Job ::
Take the lines from the one with "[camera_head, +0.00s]" through the end of the material below and repeat them exactly, dropping every picture.

Dataset extract ::

=-=-=

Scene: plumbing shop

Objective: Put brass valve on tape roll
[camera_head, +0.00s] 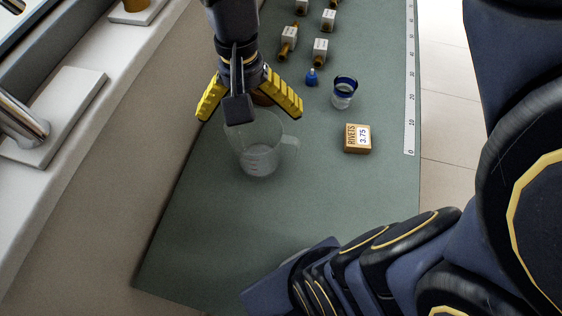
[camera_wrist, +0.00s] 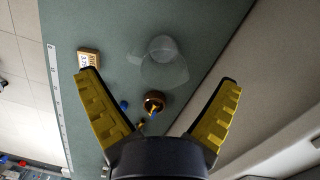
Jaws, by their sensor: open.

=-=-=

Reply to the task ::
[camera_head, +0.00s] 
[camera_wrist, +0.00s] 
Jaws, by their sensor: open.

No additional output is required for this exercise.